─── Dataset section
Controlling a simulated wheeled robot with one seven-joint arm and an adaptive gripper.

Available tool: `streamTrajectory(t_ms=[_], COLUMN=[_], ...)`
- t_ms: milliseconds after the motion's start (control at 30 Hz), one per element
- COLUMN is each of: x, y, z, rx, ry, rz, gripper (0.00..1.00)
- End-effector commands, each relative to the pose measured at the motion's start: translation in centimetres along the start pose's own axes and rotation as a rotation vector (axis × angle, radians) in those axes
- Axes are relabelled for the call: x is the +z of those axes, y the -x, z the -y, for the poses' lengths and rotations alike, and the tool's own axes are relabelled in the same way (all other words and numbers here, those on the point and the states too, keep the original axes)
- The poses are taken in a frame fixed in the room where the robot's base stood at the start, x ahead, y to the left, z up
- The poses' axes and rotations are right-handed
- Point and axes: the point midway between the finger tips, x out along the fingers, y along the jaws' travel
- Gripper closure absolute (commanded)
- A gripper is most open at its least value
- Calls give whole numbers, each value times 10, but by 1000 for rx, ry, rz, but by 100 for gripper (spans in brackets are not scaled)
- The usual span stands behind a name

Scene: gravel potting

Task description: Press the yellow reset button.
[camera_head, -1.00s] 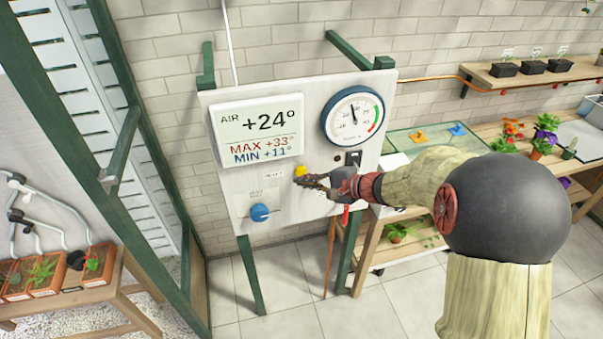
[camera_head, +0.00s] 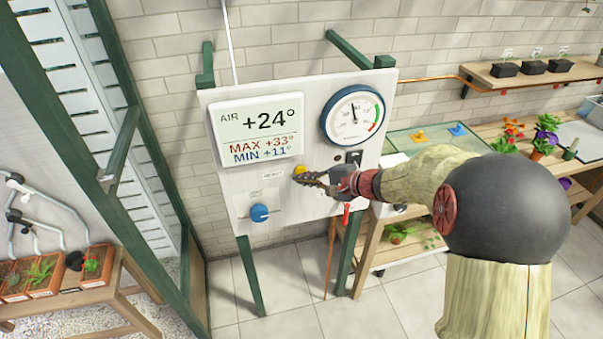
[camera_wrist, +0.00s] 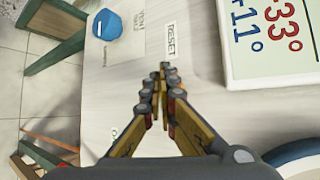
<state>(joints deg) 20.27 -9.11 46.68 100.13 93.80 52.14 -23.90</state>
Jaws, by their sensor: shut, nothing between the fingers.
──────
[Problem statement]
Only the lines from the beginning of the material to the line containing "- The poses'" should be echoed, verbatim and in full.

[Task response]
Controlling a simulated wheeled robot with one seven-joint arm and an adaptive gripper.

Available tool: `streamTrajectory(t_ms=[_], COLUMN=[_], ...)`
- t_ms: milliseconds after the motion's start (control at 30 Hz), one per element
- COLUMN is each of: x, y, z, rx, ry, rz, gripper (0.00..1.00)
- End-effector commands, each relative to the pose measured at the motion's start: translation in centimetres along the start pose's own axes and rotation as a rotation vector (axis × angle, radians) in those axes
- Axes are relabelled for the call: x is the +z of those axes, y the -x, z the -y, for the poses' lengths and rotations alike, and the tool's own axes are relabelled in the same way (all other words and numbers here, those on the point and the states too, keep the original axes)
- The poses are taken in a frame fixed in the room where the robot's base stood at the start, x ahead, y to the left, z up
- The poses' axes and rotations are right-handed

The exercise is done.